→ **What is asked**:
Quote, without change, all of the lines that follow.

→ **Data for this task**:
________________________
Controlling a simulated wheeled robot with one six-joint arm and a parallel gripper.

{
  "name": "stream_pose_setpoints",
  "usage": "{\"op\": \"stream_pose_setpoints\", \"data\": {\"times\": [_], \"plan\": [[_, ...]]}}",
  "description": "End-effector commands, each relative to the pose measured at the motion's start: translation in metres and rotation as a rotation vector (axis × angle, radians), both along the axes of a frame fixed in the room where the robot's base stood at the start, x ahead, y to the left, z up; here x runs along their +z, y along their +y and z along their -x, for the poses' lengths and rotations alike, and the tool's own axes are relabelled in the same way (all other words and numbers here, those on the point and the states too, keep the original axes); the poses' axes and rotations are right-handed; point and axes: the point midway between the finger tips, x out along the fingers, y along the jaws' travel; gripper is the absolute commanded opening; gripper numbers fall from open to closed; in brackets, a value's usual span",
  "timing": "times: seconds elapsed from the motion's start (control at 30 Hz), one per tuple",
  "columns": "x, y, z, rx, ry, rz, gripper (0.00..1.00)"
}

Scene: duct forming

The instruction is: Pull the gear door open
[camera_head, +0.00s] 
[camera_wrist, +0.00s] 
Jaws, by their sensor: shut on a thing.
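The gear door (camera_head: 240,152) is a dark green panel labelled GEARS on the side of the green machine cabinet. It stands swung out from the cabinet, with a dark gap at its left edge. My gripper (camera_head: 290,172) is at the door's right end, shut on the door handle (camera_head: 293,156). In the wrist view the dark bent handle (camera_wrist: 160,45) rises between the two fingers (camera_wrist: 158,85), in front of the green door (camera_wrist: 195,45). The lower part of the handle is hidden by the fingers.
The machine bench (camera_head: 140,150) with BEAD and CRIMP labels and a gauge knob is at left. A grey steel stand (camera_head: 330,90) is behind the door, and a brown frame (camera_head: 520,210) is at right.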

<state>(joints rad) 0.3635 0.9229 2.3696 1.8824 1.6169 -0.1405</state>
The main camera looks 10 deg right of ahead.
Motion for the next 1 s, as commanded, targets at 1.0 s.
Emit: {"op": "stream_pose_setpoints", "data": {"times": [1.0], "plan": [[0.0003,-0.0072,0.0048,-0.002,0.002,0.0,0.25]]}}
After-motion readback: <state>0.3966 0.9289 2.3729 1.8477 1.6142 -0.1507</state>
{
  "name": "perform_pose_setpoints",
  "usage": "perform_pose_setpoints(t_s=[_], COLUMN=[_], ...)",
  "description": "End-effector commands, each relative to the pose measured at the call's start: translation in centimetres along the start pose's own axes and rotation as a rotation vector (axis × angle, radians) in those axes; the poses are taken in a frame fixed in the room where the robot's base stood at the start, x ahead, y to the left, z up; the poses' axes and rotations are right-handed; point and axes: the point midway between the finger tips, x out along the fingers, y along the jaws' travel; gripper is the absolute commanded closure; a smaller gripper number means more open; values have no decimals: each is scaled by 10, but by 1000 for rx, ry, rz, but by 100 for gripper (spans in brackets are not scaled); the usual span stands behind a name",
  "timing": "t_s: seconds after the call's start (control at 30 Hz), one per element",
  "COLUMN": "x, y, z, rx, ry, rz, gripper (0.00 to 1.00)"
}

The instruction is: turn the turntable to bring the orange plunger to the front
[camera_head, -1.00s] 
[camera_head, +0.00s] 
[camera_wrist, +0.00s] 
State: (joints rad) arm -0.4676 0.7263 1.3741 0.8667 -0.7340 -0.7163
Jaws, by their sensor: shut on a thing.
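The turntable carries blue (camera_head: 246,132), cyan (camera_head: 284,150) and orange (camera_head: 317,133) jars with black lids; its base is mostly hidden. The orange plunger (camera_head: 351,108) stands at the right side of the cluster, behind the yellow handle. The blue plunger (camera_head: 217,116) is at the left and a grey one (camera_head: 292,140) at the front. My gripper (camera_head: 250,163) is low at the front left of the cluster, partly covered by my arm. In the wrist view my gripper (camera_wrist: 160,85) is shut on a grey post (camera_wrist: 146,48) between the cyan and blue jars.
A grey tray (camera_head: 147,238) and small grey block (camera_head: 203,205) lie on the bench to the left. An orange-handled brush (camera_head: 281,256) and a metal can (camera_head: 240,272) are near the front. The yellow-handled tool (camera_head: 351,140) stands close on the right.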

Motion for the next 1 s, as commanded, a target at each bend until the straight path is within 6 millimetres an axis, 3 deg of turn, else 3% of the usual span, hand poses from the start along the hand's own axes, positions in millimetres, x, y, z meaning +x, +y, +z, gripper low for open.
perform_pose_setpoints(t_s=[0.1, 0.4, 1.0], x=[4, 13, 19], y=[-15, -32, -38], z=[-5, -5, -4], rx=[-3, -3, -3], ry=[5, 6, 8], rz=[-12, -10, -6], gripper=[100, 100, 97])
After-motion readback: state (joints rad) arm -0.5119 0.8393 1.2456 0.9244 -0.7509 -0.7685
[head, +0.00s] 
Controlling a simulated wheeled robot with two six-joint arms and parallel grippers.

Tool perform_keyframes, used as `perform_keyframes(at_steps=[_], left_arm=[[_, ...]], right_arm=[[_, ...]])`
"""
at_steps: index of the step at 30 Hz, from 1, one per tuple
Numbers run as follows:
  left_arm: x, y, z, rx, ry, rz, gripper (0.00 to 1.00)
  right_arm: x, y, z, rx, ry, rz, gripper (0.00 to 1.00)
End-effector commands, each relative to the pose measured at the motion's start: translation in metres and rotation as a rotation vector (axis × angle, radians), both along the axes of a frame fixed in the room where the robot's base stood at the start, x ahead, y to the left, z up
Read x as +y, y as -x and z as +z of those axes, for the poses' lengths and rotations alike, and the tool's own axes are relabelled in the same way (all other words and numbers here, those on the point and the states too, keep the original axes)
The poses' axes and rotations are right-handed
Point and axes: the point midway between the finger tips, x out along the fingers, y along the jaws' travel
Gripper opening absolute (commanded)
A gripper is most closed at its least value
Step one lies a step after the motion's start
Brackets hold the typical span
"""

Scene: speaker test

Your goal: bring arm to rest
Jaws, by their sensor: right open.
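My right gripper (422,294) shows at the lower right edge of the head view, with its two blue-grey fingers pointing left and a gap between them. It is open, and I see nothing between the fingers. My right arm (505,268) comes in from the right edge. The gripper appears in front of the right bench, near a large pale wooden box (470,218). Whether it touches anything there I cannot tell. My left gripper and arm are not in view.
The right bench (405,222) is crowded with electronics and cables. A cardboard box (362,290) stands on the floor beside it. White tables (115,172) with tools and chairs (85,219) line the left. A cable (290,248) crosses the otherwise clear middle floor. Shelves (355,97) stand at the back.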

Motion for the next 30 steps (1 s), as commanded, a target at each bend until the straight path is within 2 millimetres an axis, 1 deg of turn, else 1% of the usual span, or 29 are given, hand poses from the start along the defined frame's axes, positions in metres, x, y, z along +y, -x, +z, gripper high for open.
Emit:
________________________
→ **Full answer**:
Controlling a simulated wheeled robot with one six-joint arm and a parallel gripper.

{
  "name": "stream_pose_setpoints",
  "usage": "{\"op\": \"stream_pose_setpoints\", \"data\": {\"times\": [_], \"plan\": [[_, ...]]}}",
  "description": "End-effector commands, each relative to the pose measured at the motion's start: translation in metres and rotation as a rotation vector (axis × angle, radians), both along the axes of a frame fixed in the room where the robot's base stood at the start, x ahead, y to the left, z up; here x runs along their +z, y along their +y and z along their -x, for the poses' lengths and rotations alike, and the tool's own axes are relabelled in the same way (all other words and numbers here, those on the point and the states too, keep the original axes); the poses' axes and rotations are right-handed; point and axes: the point midway between the finger tips, x out along the fingers, y along the jaws' travel; gripper is the absolute commanded opening; gripper numbers fall from open to closed; in brackets, a value's usual span",
  "timing": "times: seconds elapsed from the motion's start (control at 30 Hz), one per tuple",
  "columns": "x, y, z, rx, ry, rz, gripper (0.00..1.00)"
}

Scene: duct forming

The instruction is: Pull the gear door open
[camera_head, +0.00s] 
[camera_wrist, +0.00s] 
Jaws, by their sensor: shut on a thing.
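The gear door (camera_head: 240,152) is a dark green panel labelled GEARS on the side of the green machine cabinet. It stands swung out from the cabinet, with a dark gap at its left edge. My gripper (camera_head: 290,172) is at the door's right end, shut on the door handle (camera_head: 293,156). In the wrist view the dark bent handle (camera_wrist: 160,45) rises between the two fingers (camera_wrist: 158,85), in front of the green door (camera_wrist: 195,45). The lower part of the handle is hidden by the fingers.
The machine bench (camera_head: 140,150) with BEAD and CRIMP labels and a gauge knob is at left. A grey steel stand (camera_head: 330,90) is behind the door, and a brown frame (camera_head: 520,210) is at right.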

<state>(joints rad) 0.3635 0.9229 2.3696 1.8824 1.6169 -0.1405</state>
The main camera looks 10 deg right of ahead.
Motion for the next 1 s, as commanded, targets at 1.0 s.
Emit: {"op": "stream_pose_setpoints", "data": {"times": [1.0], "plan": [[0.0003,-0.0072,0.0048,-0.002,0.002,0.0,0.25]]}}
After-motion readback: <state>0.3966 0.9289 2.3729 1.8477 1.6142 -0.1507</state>
{
  "name": "perform_pose_setpoints",
  "usage": "perform_pose_setpoints(t_s=[_], COLUMN=[_], ...)",
  "description": "End-effector commands, each relative to the pose measured at the call's start: translation in centimetres along the start pose's own axes and rotation as a rotation vector (axis × angle, radians) in those axes; the poses are taken in a frame fixed in the room where the robot's base stood at the start, x ahead, y to the left, z up; the poses' axes and rotations are right-handed; point and axes: the point midway between the finger tips, x out along the fingers, y along the jaws' travel; gripper is the absolute commanded closure; a smaller gripper number means more open; values have no decimals: each is scaled by 10, but by 1000 for rx, ry, rz, but by 100 for gripper (spans in brackets are not scaled); the usual span stands behind a name",
  "timing": "t_s: seconds after the call's start (control at 30 Hz), one per element",
  "COLUMN": "x, y, z, rx, ry, rz, gripper (0.00 to 1.00)"
}

The instruction is: turn the turntable to bring the orange plunger to the front
[camera_head, -1.00s] 
[camera_head, +0.00s] 
[camera_wrist, +0.00s] 
State: (joints rad) arm -0.4676 0.7263 1.3741 0.8667 -0.7340 -0.7163
Jaws, by their sensor: shut on a thing.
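The turntable carries blue (camera_head: 246,132), cyan (camera_head: 284,150) and orange (camera_head: 317,133) jars with black lids; its base is mostly hidden. The orange plunger (camera_head: 351,108) stands at the right side of the cluster, behind the yellow handle. The blue plunger (camera_head: 217,116) is at the left and a grey one (camera_head: 292,140) at the front. My gripper (camera_head: 250,163) is low at the front left of the cluster, partly covered by my arm. In the wrist view my gripper (camera_wrist: 160,85) is shut on a grey post (camera_wrist: 146,48) between the cyan and blue jars.
A grey tray (camera_head: 147,238) and small grey block (camera_head: 203,205) lie on the bench to the left. An orange-handled brush (camera_head: 281,256) and a metal can (camera_head: 240,272) are near the front. The yellow-handled tool (camera_head: 351,140) stands close on the right.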

Motion for the next 1 s, as commanded, a target at each bend until the straight path is within 6 millimetres an axis, 3 deg of turn, else 3% of the usual span, hand poses from the start along the hand's own axes, positions in millimetres, x, y, z meaning +x, +y, +z, gripper low for open.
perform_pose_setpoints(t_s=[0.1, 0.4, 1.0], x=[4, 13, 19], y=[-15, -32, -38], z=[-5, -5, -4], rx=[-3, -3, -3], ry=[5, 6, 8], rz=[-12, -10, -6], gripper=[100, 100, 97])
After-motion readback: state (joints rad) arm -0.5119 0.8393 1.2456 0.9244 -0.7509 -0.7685
[head, +0.00s] 
Controlling a simulated wheeled robot with two six-joint arms and parallel grippers.

Tool perform_keyframes, used as `perform_keyframes(at_steps=[_], left_arm=[[_, ...]], right_arm=[[_, ...]])`
"""
at_steps: index of the step at 30 Hz, from 1, one per tuple
Numbers run as follows:
  left_arm: x, y, z, rx, ry, rz, gripper (0.00 to 1.00)
  right_arm: x, y, z, rx, ry, rz, gripper (0.00 to 1.00)
End-effector commands, each relative to the pose measured at the motion's start: translation in metres and rotation as a rotation vector (axis × angle, radians), both along the axes of a frame fixed in the room where the robot's base stood at the start, x ahead, y to the left, z up
Read x as +y, y as -x and z as +z of those axes, for the poses' lengths and rotations alike, and the tool's own axes are relabelled in the same way (all other words and numbers here, those on the point and the states too, keep the original axes)
The poses' axes and rotations are right-handed
Point and axes: the point midway between the finger tips, x out along the fingers, y along the jaws' travel
Gripper opening absolute (commanded)
A gripper is most closed at its least value
Step one lies a step after the motion's start
Brackets hold the typical span
"""

Scene: speaker test

Your goal: bring arm to rest
Jaws, by their sensor: right open.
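My right gripper (422,294) shows at the lower right edge of the head view, with its two blue-grey fingers pointing left and a gap between them. It is open, and I see nothing between the fingers. My right arm (505,268) comes in from the right edge. The gripper appears in front of the right bench, near a large pale wooden box (470,218). Whether it touches anything there I cannot tell. My left gripper and arm are not in view.
The right bench (405,222) is crowded with electronics and cables. A cardboard box (362,290) stands on the floor beside it. White tables (115,172) with tools and chairs (85,219) line the left. A cable (290,248) crosses the otherwise clear middle floor. Shelves (355,97) stand at the back.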

Motion for the next 30 steps (1 s), as commanded, a target at each bend until the straight path is within 2 millimetres an axis, 1 deg of turn, else 1% of the usual span, or 29 are given, hand poses from the start along the defined frame's axes, positions in metres, x, y, z along +y, -x, +z, gripper high for open.
Emit:

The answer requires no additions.